** Start of Data for this exercise **

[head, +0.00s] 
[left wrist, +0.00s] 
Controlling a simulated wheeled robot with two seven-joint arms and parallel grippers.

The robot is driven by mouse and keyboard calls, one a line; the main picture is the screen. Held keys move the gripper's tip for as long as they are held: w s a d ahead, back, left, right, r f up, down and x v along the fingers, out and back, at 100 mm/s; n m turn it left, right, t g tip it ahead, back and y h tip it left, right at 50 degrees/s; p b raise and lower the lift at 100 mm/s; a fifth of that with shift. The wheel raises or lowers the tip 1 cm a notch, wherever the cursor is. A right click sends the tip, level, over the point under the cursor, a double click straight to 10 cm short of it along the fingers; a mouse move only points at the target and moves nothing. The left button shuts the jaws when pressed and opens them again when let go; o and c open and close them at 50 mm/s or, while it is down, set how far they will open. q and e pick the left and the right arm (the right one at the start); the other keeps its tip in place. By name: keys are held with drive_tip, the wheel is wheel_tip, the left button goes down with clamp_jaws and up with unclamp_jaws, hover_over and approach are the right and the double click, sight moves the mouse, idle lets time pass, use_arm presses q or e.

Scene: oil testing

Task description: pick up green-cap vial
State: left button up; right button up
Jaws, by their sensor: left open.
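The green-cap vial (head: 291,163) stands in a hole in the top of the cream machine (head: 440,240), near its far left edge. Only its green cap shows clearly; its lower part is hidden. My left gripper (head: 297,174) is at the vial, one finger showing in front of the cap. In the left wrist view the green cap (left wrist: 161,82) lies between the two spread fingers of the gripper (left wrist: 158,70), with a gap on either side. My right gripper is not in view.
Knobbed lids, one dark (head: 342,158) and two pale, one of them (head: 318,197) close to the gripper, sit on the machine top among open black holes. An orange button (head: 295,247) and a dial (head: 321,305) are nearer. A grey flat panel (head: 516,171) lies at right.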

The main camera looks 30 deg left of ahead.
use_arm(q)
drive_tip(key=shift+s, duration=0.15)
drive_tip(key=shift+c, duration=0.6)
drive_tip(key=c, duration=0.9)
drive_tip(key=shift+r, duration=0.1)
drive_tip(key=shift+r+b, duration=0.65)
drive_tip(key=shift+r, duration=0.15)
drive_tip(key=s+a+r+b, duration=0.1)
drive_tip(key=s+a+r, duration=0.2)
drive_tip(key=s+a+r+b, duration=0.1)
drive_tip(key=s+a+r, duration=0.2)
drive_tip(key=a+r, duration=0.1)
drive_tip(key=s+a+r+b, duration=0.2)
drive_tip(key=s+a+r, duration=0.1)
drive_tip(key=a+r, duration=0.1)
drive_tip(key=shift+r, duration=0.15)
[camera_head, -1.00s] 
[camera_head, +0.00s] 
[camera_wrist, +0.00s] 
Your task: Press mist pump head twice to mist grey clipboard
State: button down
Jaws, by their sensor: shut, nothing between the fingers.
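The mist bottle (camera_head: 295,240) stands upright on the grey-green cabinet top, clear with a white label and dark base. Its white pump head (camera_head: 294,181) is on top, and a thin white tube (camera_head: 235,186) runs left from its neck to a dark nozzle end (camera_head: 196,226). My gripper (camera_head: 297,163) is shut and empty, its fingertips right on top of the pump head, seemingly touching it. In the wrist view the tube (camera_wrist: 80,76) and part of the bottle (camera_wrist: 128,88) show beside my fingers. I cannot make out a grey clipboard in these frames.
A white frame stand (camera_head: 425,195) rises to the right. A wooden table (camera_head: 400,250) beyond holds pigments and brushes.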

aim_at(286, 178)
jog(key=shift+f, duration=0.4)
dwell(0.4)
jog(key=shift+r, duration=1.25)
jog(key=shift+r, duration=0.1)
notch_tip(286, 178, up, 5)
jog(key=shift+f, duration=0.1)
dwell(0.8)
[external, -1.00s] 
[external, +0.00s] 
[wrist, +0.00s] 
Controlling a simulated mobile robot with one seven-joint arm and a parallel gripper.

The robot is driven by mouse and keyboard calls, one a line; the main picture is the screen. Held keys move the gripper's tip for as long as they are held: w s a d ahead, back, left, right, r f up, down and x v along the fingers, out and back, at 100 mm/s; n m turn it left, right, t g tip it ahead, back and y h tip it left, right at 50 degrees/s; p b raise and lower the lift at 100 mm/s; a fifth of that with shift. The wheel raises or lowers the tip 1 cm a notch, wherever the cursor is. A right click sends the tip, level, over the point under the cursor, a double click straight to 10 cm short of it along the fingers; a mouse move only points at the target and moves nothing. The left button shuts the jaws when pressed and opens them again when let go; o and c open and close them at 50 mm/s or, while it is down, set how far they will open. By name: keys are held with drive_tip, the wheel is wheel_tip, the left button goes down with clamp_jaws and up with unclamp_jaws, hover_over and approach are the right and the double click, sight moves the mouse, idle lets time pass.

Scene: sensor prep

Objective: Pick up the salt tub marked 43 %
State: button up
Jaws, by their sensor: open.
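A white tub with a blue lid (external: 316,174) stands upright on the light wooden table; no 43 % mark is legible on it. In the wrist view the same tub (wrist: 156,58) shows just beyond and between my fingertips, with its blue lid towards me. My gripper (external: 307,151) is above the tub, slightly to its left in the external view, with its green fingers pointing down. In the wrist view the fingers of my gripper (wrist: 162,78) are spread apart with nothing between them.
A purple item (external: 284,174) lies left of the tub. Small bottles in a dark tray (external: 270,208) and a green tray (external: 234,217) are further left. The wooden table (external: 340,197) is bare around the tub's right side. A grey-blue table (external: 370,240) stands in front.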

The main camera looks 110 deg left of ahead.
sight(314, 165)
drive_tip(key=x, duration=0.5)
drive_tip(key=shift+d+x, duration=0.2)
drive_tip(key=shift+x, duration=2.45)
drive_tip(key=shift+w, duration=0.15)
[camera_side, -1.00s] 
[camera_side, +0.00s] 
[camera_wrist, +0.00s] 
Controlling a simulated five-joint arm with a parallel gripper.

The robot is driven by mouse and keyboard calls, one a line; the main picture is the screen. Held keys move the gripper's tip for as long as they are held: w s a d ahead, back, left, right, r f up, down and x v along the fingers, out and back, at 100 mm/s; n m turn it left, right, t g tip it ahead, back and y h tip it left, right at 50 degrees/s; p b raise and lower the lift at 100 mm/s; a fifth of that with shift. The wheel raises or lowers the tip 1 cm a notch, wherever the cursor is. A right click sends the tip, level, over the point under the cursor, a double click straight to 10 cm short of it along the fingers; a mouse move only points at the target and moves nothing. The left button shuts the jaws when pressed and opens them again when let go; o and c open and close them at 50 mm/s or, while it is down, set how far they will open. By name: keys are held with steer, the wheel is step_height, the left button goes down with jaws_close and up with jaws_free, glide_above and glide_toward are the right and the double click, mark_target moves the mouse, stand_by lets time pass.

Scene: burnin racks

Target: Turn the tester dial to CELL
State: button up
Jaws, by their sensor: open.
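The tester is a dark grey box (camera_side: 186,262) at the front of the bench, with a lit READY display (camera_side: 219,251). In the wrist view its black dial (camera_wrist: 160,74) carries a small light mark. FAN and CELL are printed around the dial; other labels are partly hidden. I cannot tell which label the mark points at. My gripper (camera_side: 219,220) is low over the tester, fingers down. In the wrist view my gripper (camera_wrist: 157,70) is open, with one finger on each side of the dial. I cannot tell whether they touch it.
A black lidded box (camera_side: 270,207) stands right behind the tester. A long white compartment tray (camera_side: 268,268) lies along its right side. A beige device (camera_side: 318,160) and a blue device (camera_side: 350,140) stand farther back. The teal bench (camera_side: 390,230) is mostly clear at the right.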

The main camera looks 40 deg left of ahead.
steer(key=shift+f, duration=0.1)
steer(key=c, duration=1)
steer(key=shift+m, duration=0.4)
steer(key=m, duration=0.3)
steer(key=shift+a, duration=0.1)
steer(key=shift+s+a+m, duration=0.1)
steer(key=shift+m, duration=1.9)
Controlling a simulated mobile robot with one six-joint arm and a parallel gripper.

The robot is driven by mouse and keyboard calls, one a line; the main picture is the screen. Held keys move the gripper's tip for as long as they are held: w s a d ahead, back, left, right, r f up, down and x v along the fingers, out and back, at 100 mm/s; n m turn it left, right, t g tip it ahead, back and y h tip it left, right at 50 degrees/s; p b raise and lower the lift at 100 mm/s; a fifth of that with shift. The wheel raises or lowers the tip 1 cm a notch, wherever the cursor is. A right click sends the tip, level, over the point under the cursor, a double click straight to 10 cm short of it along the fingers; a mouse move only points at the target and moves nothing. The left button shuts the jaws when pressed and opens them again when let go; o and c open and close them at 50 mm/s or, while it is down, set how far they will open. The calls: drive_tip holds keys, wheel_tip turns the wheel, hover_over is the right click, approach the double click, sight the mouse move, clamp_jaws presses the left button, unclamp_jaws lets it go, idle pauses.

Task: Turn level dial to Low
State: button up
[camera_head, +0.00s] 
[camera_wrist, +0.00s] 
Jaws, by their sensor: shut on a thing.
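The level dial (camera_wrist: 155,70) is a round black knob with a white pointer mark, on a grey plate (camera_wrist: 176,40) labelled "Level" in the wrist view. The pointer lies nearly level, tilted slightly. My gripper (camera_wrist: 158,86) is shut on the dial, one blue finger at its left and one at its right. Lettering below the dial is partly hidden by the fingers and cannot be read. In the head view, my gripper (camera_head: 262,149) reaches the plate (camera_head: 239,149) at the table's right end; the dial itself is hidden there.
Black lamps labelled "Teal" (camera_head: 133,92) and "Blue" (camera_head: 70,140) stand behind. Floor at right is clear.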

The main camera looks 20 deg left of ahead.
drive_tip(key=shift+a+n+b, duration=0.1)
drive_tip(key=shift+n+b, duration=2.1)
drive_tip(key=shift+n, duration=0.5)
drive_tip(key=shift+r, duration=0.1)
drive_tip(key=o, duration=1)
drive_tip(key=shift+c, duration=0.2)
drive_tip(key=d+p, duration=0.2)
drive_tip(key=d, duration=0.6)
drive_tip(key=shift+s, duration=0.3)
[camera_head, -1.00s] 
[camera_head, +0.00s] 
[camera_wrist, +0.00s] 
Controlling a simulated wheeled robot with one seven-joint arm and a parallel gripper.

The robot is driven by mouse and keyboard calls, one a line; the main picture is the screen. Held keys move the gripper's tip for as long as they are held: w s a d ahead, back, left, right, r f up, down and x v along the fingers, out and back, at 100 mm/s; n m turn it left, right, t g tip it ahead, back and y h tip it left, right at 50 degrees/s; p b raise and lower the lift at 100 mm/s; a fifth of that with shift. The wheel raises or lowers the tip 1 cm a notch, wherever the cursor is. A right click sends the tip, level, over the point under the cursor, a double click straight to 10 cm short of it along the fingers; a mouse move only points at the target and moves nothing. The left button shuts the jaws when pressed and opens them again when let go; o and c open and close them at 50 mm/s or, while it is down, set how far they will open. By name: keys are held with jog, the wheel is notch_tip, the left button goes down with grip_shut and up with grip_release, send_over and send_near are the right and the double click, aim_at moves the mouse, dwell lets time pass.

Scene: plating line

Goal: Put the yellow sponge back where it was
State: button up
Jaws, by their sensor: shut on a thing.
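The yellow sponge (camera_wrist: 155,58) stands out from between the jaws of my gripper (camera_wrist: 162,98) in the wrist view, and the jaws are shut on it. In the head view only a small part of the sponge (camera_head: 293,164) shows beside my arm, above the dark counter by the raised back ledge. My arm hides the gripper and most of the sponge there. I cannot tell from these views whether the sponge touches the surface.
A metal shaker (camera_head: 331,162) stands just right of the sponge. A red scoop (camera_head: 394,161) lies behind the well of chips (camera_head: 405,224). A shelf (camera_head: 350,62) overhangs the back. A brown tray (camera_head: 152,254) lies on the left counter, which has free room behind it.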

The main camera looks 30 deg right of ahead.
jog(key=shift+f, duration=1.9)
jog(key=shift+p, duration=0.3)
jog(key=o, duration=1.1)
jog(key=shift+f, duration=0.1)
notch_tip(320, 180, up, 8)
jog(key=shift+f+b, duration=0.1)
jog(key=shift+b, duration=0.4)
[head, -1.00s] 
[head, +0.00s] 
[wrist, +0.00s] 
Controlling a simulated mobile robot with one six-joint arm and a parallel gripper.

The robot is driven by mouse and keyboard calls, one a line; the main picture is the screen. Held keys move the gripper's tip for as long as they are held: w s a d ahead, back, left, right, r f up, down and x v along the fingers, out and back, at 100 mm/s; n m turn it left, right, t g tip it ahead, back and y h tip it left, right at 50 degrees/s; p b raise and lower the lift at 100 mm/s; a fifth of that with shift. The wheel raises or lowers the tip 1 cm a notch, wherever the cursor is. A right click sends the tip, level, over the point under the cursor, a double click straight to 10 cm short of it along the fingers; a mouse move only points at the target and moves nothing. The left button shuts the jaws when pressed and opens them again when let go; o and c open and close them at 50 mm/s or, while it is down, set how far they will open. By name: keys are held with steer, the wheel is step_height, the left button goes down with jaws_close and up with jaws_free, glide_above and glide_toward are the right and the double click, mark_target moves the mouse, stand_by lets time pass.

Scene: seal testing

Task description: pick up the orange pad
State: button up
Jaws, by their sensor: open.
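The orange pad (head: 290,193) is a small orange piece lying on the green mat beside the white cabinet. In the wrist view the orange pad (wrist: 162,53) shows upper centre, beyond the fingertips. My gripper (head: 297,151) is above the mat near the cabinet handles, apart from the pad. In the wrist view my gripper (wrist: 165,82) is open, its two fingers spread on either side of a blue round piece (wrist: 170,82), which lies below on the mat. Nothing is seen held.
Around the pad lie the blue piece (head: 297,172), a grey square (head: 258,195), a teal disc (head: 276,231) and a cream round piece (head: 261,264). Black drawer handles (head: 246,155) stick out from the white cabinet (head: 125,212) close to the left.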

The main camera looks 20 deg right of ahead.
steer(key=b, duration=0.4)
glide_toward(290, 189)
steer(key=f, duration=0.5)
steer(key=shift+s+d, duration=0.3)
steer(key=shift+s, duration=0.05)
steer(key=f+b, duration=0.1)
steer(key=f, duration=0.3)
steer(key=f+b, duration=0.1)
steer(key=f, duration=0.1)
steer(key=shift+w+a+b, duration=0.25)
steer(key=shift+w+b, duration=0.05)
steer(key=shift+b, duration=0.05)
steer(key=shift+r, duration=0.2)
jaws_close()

** End of Data for this exercise **

Task prompt:
Lines containing the word "testing" must all be returned from the material above.

Answer to this exercise:
Scene: oil testing
Scene: seal testing

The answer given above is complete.